The project mobilizes leading women’s organizations and key stakeholders in four countries in Africa – Rwanda, Kenya, Ethiopia, and Uganda to develop and launch a Women’s Leadership program and network. The organizations have extensive experience delivering leadership programs, especially for young women and experience advocating for women’s issues, including reproductive health. The group will working together over the next three years, meeting regularly face-to-face in the different countries as well as work together online.
In addition to working with Cheryl, I was also honored to work with master trainer Kalyani Menon-Sen, an International expert in Women’s Rights and Gender Equity. My role was to deliver components of the Networked NGO curriculum – sessions on network mapping, challenges assumptions about networked ways of working, as well as training on how to use the online collaboration platform for their together moving forward. My sessions were integrated into the various leadership, visioning process for women’s rights, curriculum development, and evaluation methods modules throughout the week as networked and social media skills were not the main focus.

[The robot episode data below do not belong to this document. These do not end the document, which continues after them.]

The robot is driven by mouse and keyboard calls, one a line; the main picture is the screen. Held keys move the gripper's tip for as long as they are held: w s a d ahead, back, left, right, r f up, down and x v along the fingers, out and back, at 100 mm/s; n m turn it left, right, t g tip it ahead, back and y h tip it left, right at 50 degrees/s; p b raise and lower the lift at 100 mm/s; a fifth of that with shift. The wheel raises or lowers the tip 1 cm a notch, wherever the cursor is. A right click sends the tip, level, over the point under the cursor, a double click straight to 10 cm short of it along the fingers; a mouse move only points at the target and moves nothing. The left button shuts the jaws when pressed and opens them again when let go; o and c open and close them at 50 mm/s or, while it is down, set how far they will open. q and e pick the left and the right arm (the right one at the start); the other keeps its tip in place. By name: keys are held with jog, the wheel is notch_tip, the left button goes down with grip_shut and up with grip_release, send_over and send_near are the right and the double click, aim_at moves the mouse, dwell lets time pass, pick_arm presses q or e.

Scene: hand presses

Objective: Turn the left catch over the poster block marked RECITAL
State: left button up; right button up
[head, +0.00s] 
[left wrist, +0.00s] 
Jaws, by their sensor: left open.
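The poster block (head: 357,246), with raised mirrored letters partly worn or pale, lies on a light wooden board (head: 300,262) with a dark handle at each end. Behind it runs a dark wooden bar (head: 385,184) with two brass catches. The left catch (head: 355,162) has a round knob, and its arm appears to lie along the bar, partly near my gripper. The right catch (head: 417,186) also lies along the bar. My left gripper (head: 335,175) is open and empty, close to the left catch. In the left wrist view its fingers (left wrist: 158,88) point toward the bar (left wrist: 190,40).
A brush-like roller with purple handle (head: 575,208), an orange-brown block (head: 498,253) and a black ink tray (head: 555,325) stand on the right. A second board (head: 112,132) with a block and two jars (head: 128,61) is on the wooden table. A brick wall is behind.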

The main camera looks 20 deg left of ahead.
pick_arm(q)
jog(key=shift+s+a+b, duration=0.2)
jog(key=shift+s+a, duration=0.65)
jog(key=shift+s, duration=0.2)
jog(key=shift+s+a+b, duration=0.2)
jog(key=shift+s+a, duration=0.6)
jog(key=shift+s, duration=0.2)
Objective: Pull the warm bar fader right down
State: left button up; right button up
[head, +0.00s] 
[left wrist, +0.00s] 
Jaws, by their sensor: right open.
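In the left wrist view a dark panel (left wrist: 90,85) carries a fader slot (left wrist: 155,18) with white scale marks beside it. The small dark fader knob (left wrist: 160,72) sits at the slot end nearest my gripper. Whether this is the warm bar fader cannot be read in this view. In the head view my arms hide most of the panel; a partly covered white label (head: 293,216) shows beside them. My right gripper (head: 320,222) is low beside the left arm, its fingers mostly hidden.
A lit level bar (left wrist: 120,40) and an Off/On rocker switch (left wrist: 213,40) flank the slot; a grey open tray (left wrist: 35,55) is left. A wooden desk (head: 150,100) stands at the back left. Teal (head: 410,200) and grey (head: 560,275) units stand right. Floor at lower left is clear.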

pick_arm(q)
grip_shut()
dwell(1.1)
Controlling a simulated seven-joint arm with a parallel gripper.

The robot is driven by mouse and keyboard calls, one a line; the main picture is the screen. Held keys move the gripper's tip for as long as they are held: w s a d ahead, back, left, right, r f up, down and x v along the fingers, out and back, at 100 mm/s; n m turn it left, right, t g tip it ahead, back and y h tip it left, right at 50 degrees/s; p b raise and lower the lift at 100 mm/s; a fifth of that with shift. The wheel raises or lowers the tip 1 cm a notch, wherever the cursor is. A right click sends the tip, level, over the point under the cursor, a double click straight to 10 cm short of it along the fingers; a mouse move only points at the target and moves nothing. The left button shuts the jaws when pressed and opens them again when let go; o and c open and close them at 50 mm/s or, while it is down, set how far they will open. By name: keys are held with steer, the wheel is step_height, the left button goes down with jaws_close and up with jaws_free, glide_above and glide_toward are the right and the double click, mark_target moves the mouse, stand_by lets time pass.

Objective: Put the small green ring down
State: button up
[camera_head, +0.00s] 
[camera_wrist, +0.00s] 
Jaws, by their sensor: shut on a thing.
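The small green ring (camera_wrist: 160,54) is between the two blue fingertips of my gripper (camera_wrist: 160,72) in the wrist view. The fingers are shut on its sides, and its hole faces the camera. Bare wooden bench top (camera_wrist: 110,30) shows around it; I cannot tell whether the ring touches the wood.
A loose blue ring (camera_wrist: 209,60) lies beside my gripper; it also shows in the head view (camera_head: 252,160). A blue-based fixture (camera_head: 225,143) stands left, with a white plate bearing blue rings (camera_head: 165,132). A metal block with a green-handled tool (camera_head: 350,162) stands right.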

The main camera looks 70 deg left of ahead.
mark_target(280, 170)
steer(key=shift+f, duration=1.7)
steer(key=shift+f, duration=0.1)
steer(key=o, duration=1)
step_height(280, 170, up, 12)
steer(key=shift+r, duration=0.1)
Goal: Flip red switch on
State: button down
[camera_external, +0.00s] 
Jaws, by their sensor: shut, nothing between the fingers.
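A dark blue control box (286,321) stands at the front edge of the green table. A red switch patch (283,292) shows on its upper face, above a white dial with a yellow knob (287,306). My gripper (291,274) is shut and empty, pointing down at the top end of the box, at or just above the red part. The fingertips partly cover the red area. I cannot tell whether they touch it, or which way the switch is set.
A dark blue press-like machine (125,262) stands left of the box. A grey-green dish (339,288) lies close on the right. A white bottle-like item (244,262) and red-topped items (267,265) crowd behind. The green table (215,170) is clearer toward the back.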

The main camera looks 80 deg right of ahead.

The design for this project was very different than my accustomed way of designing and delivering the Networked NGO trainings and social media skills. My experience so far has been to develop curriculum – mostly focused on technology that is adapted in different countries by local organizations. This design was a participatory process and was intended to provide an opportunity for deep reflective process. I have read a lot about these methods, but you cannot really under it until you experience it. Needless to say, I learned a lot!
Most of the training days took place in rural Rwanda on Lake Muhazi – which was a beautiful place. Internet connectivity in this very rural area was a challenge – which is why the last few days of the training sessions were held in Kigali so participants could get some hands-on practice.
I modeled a lot of different methods for doing “digital documentation” using a digital camera, a flip camera, PPT, and word documents – that could be loaded on a USB stick for participants to take away with them as well as a private wiki once we had Internet access. This was a incredible opportunity to focus on the documentation side – without feeling rushed to get everything online.
Here’s a few facilitation techniques that I learned from documenting the session.
Cheryl lead two “transfer-in” exercises that are essential for a group to get to know each other and build trust. We gathered in a circle and were asked to pick an object from nature that Cheryl had collected from Lake Muhazi. We were asked to reflect on how the objective represents Women’s Leadership and to find a partner to discuss our observations and get to know each other.
I had an opportunity to meet Ms Kathambi Kinoti from the Young Women’s Leadership Institute in Kenya. She selected an orange flower from the “nadiflame” tree because to her women who are leaders stand out miles away – just like the orange flowers on this tree. She shared examples of women leaders in Kenya. When we came back to the circle, we had to introduce each other and the other person’s object.
The second exercise was done in small groups and a report the whole group answering the questions, “What are your hopes and fears for the program?” I learned later from Cheryl that she has conducted this exercise for many leadership programs throughout Africa and had learned it from her mentor, Birgitt Williams, who is an international expert in holistic leadership and design of participatory programs.
Kalyani lead a session on visioning social transformation for gender equality and women’s rights. The exercise is called “The world we want to see” and is 3-step exercise where participants use pictures, not words in order to push people to think in concrete terms rather than fall back on vague generalisations and familiar jargon. The exercise started with having each organization draw a circle and pictures inside of the circle that represented problems and challenges or major barriers to gender equity in their country. The drawings were placed on the walls and participants got to view them.
The next step was for participants to draw another circle draw another big circle with pictures representing how the world might change for the positive. The two worlds were placed side-by-side and participants were asked to draw arrows and label the interventions. Participants debriefed by walking around. Kalyani lead a session in plenary, making observations on the representations and the key point that organizations working on these issues need to be connected — working in a way that I would describe how networked nonprofits work.
Fish Bowl Exericse
Kalyani also facilitated a participatory curriculum development process using different techniques. The photo above shows the “Fish Bowl” technique. I’ve only observed fish bowls in larger sessions, but this was done for a small group of approximately 20. A table of four people were seated at the table and given the task to brainstorm different concepts for the curriculum. The rest of the group observed, but if they wanted to participate could tap the shoulder of anyone seated and join the table.
I facilitated a session that introduced networks, networking, and the Networked NGO. I facilitated a mini-world cafe session where participants reacted to different statements about the use of social media and networked approaches – that was about challenging assumptions. For many reasons, social media is not at the core for many of these NGOS – and it was important to discuss.
Field Trips and Real World Experience
The training also incorporated “Field Trips” visits to bring the “real world” into the learning. We visited the Genocide Memorial (I’ve written a post about this for tomorrow) and visited with Women Leaders in the Rwanda Parliament. Rwanda leads the world with the highest percentage of women in high level positions. Much as been written about the impact of more women in Parliament. Participants had an opportunity to ask questions and hear directly from Women in the Rwanda Parliament. The meeting and visit to the Genocide Memorial was used as a starting point for a reflective discussion about women’s leadership.
I came away from this training having learned an enormous amount about new ways of delivering training, the African context for using social media and networked approaches, and of course, connecting with some amazing women leaders and their ngos in the region.